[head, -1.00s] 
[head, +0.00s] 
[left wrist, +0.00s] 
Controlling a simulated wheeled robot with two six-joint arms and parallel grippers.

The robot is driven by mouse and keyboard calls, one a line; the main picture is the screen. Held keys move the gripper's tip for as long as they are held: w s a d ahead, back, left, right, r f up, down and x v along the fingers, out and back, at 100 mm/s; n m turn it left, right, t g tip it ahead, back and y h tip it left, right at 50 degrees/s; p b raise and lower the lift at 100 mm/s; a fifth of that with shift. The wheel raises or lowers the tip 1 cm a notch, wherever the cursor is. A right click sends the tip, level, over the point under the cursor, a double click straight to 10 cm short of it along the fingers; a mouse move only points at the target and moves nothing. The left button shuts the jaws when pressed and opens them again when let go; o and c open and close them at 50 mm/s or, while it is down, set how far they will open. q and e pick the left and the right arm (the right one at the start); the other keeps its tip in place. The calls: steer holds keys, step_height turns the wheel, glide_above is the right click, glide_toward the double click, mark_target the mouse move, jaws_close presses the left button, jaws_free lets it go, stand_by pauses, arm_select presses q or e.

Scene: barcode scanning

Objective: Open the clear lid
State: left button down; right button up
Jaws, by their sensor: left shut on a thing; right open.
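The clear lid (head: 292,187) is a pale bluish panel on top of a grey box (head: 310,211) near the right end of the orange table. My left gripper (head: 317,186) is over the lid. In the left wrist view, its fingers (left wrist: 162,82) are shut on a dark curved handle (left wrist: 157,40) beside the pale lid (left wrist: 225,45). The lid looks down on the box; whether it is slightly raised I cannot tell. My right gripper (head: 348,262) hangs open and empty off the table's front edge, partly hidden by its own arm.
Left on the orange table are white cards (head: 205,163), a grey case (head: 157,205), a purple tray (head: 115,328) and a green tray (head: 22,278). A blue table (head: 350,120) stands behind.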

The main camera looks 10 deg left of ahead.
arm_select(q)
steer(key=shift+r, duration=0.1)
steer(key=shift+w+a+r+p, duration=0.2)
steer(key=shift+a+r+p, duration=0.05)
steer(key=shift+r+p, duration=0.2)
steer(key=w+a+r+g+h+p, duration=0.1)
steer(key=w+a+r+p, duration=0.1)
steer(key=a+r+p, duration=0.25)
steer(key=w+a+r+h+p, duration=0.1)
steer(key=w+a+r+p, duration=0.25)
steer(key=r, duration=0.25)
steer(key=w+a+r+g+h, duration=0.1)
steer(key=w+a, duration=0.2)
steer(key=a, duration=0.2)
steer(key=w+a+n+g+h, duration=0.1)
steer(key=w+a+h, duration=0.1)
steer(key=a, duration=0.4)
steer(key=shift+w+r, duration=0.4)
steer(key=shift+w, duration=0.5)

┄┄┄┄┄┄

Retype the material above, line by line, exactly.

▸ **Solution for this exercise**
[head, -1.00s] 
[head, +0.00s] 
[left wrist, +0.00s] 
Controlling a simulated wheeled robot with two six-joint arms and parallel grippers.

The robot is driven by mouse and keyboard calls, one a line; the main picture is the screen. Held keys move the gripper's tip for as long as they are held: w s a d ahead, back, left, right, r f up, down and x v along the fingers, out and back, at 100 mm/s; n m turn it left, right, t g tip it ahead, back and y h tip it left, right at 50 degrees/s; p b raise and lower the lift at 100 mm/s; a fifth of that with shift. The wheel raises or lowers the tip 1 cm a notch, wherever the cursor is. A right click sends the tip, level, over the point under the cursor, a double click straight to 10 cm short of it along the fingers; a mouse move only points at the target and moves nothing. The left button shuts the jaws when pressed and opens them again when let go; o and c open and close them at 50 mm/s or, while it is down, set how far they will open. q and e pick the left and the right arm (the right one at the start); the other keeps its tip in place. The calls: steer holds keys, step_height turns the wheel, glide_above is the right click, glide_toward the double click, mark_target the mouse move, jaws_close presses the left button, jaws_free lets it go, stand_by pauses, arm_select presses q or e.

Scene: barcode scanning

Objective: Open the clear lid
State: left button down; right button up
Jaws, by their sensor: left shut on a thing; right open.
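The clear lid (head: 292,187) is a pale bluish panel on top of a grey box (head: 310,211) near the right end of the orange table. My left gripper (head: 317,186) is over the lid. In the left wrist view, its fingers (left wrist: 162,82) are shut on a dark curved handle (left wrist: 157,40) beside the pale lid (left wrist: 225,45). The lid looks down on the box; whether it is slightly raised I cannot tell. My right gripper (head: 348,262) hangs open and empty off the table's front edge, partly hidden by its own arm.
Left on the orange table are white cards (head: 205,163), a grey case (head: 157,205), a purple tray (head: 115,328) and a green tray (head: 22,278). A blue table (head: 350,120) stands behind.

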The main camera looks 10 deg left of ahead.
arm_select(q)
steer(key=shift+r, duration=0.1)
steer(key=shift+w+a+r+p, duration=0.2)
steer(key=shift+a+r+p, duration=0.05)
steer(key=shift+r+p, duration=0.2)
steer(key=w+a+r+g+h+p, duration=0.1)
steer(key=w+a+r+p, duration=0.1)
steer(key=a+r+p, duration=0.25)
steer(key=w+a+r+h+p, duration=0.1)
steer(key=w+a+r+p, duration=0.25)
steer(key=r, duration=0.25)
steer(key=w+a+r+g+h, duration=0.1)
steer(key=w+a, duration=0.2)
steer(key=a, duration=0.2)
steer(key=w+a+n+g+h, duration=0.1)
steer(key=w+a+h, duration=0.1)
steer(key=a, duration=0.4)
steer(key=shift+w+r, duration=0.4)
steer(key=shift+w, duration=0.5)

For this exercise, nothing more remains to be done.